**Exercise aim**
Compute how many lines in the entries below contain "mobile", and output nothing but the number.

**Information shown**
►
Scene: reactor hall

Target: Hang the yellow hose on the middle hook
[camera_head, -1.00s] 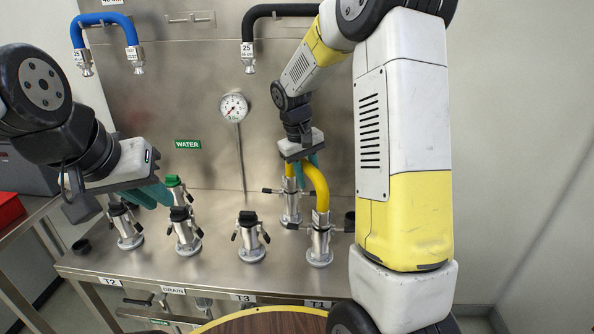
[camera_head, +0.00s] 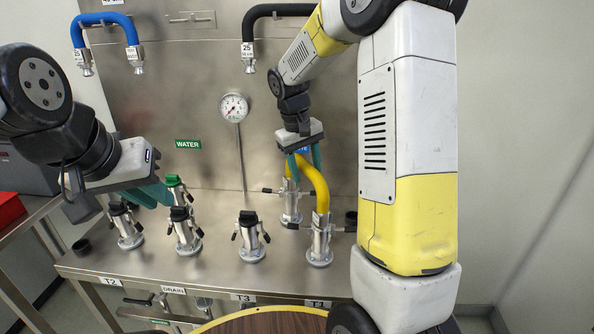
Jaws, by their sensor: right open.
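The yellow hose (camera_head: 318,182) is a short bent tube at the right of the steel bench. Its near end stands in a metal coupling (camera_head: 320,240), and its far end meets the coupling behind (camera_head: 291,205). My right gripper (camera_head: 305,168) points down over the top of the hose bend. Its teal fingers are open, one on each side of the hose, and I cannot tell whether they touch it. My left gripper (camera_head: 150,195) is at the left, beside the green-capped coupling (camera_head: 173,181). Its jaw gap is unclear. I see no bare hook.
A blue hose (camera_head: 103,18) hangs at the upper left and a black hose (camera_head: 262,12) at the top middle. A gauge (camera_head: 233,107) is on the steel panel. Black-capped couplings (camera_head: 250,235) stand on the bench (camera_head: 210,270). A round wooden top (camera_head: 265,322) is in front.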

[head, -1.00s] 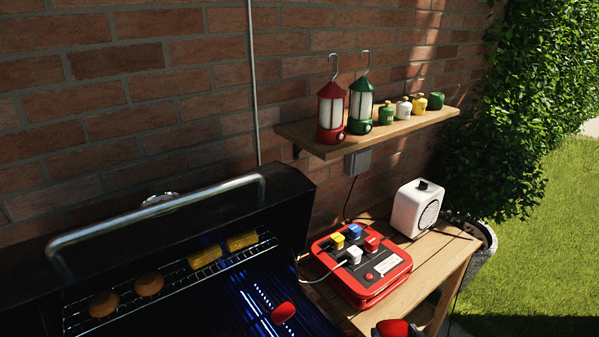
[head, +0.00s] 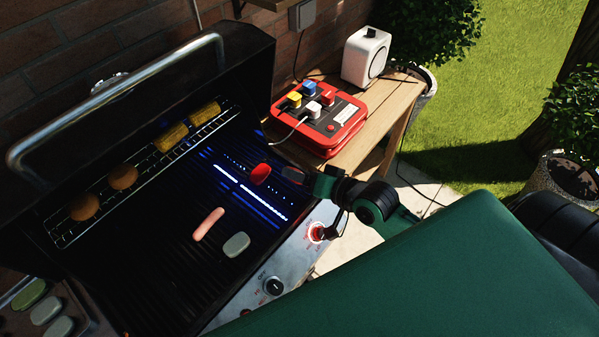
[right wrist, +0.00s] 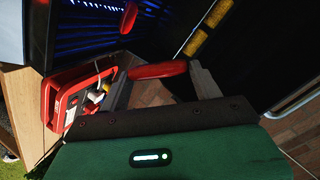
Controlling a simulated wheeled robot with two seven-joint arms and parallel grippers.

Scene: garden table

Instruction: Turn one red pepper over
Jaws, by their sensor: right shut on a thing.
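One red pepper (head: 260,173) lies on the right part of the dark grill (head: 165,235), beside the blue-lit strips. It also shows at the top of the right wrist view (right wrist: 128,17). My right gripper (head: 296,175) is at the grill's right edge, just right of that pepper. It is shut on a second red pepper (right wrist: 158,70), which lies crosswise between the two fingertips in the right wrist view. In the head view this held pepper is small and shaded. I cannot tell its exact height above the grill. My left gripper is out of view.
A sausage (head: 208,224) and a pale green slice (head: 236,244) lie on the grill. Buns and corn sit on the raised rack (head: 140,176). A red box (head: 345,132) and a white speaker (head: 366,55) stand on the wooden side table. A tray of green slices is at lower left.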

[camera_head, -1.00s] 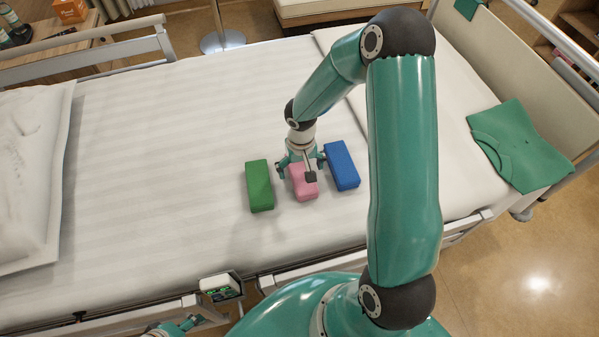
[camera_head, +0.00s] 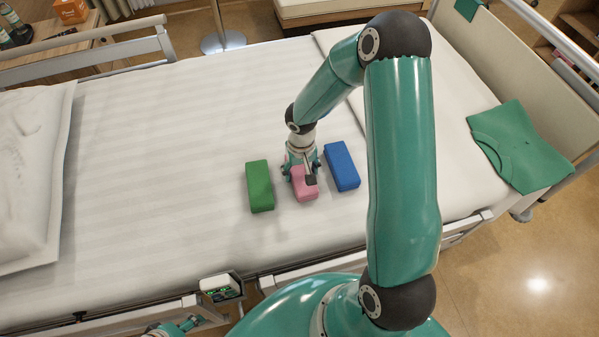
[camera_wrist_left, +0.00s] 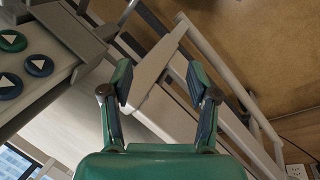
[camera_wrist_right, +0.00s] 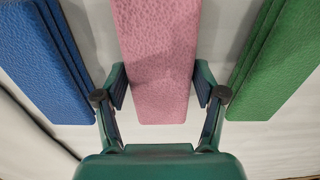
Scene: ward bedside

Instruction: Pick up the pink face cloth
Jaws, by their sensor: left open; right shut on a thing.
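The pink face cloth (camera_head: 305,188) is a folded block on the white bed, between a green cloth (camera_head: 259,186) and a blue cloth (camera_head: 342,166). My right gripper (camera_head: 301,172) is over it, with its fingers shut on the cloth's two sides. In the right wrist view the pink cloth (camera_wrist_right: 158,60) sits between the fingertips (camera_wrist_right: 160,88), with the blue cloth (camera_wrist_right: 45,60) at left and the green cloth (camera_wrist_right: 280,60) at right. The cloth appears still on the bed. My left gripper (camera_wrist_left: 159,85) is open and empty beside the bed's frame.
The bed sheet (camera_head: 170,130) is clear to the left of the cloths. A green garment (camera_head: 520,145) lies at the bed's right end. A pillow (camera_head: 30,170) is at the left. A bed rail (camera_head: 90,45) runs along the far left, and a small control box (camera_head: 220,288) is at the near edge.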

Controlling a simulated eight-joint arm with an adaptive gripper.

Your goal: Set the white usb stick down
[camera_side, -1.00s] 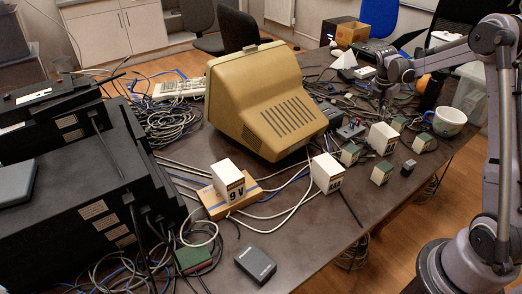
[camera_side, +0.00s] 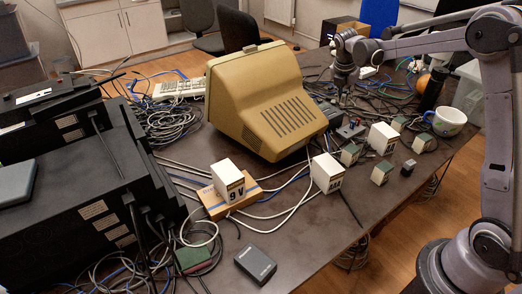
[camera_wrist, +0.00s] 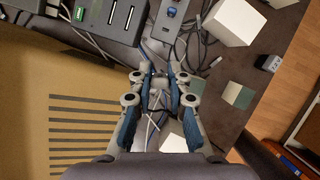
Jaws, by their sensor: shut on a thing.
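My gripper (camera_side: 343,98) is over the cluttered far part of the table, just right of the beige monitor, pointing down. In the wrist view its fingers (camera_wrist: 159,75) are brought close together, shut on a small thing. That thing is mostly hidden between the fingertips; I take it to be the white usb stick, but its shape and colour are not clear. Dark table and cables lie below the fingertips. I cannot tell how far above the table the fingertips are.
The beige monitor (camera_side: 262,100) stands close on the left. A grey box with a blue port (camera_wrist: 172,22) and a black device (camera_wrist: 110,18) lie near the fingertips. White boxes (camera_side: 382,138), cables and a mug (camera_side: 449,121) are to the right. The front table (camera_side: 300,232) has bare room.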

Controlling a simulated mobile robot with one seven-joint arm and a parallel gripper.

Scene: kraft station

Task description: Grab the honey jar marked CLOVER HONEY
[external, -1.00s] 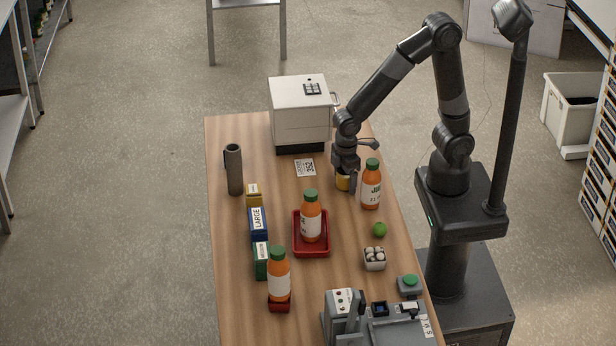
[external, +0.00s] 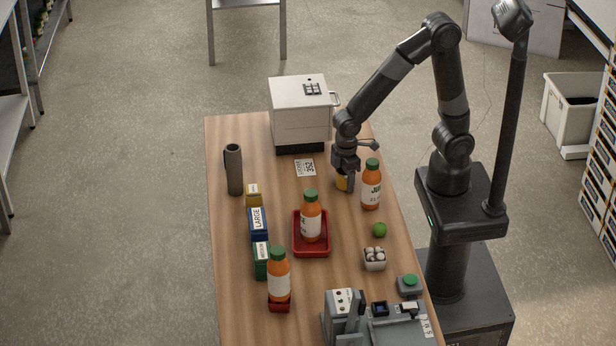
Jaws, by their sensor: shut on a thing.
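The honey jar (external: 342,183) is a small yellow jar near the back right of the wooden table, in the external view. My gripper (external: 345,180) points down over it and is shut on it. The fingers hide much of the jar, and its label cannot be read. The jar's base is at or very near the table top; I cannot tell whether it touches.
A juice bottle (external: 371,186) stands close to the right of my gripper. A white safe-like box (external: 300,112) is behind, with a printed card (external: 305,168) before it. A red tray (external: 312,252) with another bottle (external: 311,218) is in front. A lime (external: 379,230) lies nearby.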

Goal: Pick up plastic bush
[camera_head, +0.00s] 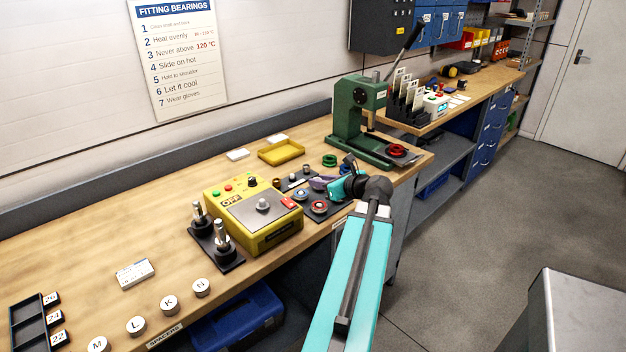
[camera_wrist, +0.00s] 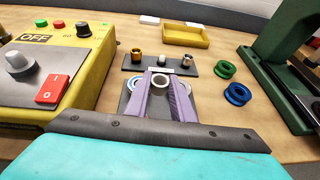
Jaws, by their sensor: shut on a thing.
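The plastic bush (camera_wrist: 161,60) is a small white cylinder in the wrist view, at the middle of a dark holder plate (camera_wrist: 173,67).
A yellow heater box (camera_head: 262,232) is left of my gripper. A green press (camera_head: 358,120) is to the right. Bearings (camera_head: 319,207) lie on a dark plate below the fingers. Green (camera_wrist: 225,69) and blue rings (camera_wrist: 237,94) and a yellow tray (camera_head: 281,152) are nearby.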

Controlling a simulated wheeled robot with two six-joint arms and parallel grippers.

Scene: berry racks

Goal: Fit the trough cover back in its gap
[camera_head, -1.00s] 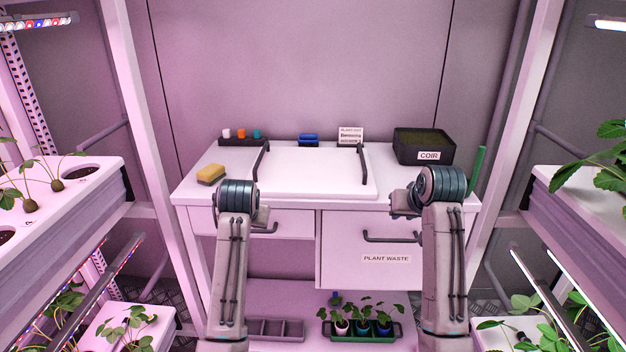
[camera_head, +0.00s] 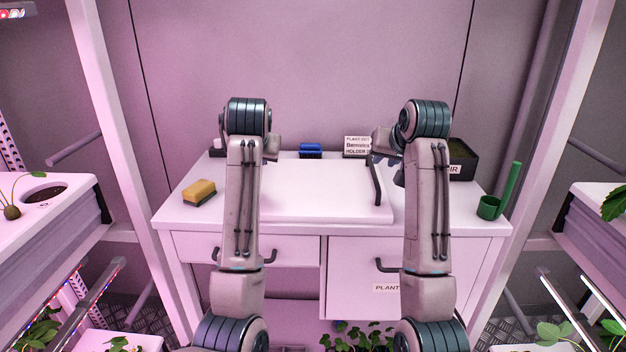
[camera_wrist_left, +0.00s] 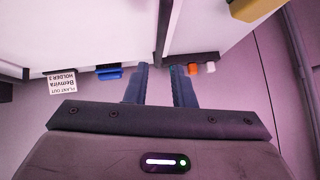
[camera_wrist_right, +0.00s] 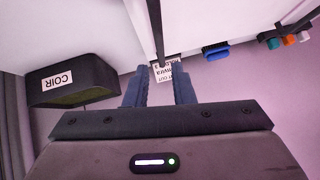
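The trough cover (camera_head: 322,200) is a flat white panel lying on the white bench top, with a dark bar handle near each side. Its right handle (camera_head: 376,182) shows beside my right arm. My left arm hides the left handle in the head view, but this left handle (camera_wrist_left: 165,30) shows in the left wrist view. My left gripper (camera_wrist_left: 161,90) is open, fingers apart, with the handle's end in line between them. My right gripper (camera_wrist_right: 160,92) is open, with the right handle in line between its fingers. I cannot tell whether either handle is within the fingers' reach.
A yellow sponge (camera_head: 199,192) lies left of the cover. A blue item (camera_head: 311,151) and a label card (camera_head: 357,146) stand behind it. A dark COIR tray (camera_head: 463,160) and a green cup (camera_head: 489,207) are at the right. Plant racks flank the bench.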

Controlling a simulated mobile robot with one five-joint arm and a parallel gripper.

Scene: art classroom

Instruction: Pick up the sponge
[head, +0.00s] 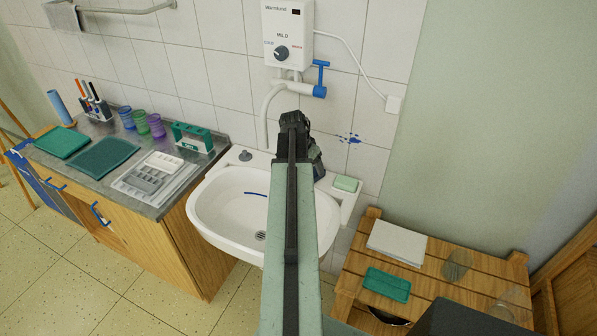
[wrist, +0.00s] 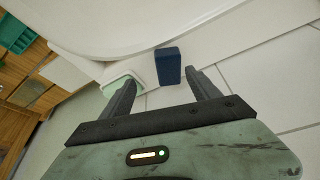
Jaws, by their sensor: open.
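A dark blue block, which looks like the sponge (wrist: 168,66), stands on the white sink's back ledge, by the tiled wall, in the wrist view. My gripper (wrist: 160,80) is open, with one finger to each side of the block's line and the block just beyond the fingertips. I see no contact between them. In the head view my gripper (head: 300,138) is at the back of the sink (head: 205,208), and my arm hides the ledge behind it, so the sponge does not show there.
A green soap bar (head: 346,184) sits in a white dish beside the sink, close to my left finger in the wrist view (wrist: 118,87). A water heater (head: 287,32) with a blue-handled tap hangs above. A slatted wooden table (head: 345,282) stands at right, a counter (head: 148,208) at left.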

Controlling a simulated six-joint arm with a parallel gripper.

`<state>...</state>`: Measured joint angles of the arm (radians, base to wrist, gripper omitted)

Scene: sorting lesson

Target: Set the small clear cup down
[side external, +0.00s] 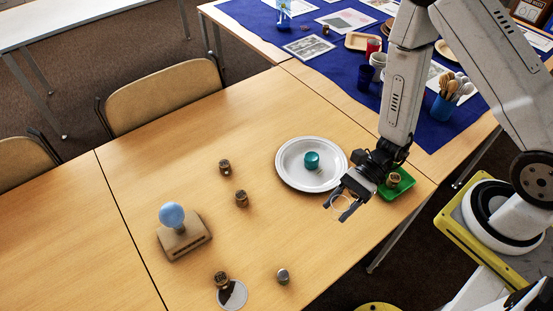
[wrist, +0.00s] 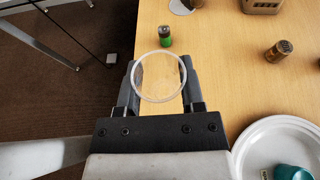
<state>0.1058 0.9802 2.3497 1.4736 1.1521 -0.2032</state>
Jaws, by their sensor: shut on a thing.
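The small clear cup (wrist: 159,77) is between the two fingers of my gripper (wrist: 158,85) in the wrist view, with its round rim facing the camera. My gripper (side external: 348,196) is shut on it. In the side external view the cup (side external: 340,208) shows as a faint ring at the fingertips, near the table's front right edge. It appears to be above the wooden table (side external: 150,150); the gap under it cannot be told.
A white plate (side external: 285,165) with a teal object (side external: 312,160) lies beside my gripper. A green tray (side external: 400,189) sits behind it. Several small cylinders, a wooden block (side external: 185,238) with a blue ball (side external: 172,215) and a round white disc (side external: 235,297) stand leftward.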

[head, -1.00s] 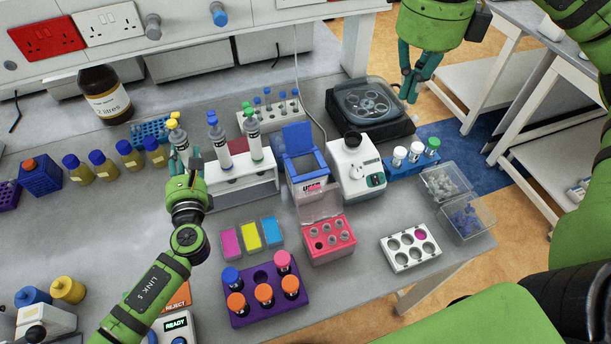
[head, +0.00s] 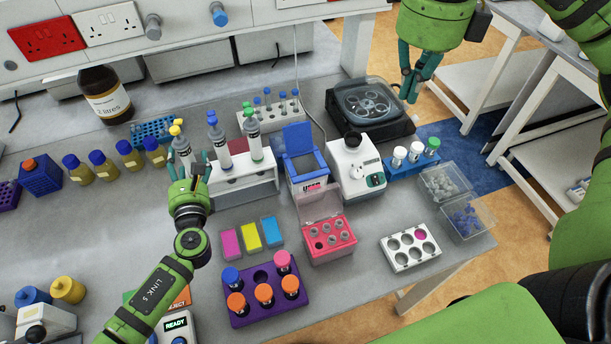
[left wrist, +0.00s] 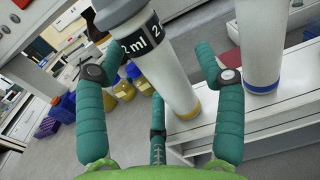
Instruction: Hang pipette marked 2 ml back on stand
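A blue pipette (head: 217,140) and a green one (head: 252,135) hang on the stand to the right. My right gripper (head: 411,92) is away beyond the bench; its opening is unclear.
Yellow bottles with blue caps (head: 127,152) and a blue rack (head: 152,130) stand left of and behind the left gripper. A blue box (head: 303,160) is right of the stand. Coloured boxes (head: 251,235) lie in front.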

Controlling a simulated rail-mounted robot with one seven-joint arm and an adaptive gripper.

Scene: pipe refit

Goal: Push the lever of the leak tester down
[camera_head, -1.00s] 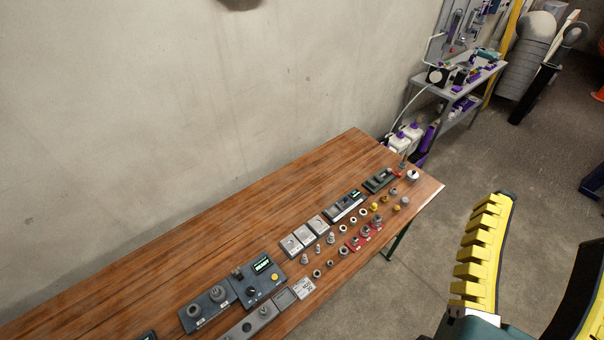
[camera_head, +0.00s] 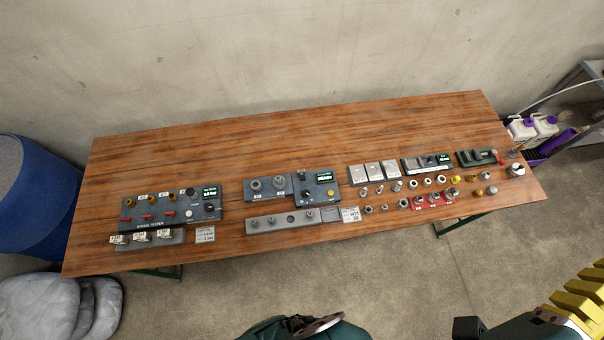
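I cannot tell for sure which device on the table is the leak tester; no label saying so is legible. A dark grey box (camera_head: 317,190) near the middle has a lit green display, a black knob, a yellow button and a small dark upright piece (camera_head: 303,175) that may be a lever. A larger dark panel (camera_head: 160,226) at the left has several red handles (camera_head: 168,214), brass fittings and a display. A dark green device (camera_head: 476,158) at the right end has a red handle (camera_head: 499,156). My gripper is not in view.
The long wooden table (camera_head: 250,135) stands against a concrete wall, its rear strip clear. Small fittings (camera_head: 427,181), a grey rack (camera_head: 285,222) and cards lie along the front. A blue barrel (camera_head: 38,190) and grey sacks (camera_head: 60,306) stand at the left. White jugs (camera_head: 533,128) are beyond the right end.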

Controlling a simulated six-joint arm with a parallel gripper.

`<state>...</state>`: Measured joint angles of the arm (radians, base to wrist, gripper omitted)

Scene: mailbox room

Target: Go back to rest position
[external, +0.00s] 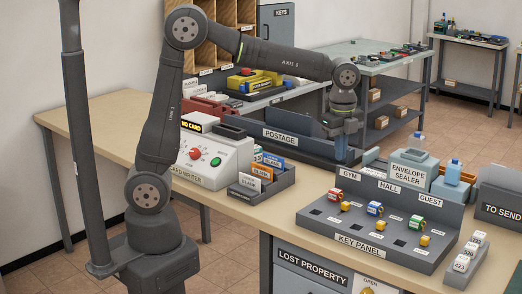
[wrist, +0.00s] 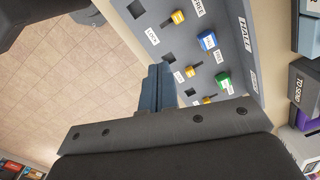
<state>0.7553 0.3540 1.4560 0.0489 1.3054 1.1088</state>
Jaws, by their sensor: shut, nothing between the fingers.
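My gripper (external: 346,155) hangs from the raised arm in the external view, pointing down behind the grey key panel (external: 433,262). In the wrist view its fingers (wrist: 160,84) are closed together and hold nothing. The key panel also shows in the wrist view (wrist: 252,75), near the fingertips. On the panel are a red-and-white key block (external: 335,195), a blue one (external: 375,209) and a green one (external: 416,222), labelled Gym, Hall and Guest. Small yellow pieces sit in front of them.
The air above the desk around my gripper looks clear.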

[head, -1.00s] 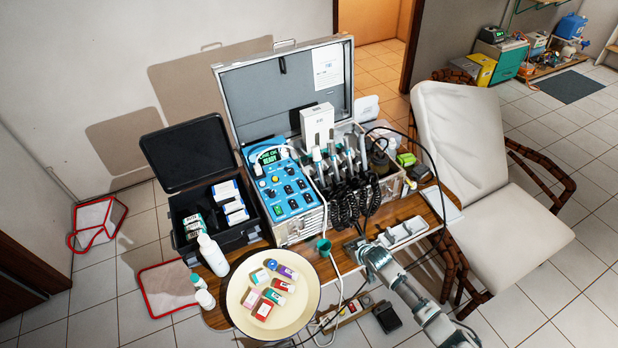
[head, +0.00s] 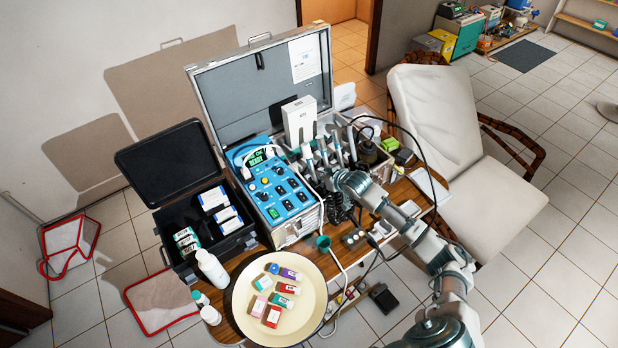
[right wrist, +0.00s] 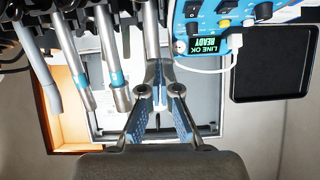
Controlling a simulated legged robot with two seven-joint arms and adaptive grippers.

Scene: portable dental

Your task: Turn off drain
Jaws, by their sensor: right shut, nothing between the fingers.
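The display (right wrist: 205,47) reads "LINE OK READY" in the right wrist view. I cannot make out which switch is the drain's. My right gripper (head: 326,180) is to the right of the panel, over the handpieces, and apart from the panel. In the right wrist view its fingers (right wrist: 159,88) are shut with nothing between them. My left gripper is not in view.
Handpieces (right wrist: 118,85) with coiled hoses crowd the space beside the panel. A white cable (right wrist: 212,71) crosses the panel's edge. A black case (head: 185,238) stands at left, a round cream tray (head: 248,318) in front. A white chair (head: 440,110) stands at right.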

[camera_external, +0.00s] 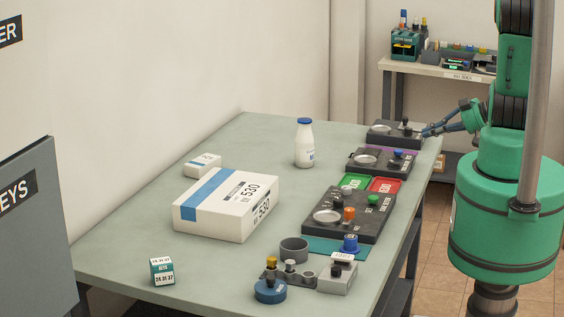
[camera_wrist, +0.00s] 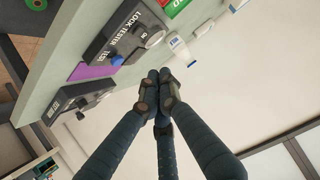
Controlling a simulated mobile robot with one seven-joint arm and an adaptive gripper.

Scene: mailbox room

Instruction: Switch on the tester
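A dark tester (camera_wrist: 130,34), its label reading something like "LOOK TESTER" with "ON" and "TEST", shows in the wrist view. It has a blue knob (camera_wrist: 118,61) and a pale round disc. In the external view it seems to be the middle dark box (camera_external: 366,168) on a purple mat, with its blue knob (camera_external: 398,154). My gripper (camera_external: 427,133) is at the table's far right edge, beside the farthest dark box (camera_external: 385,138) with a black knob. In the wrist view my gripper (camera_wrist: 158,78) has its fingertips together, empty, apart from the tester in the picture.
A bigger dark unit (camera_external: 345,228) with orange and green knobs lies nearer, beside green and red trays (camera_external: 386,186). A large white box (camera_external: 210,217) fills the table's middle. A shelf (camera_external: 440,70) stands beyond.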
◄
**Answer to this problem**
3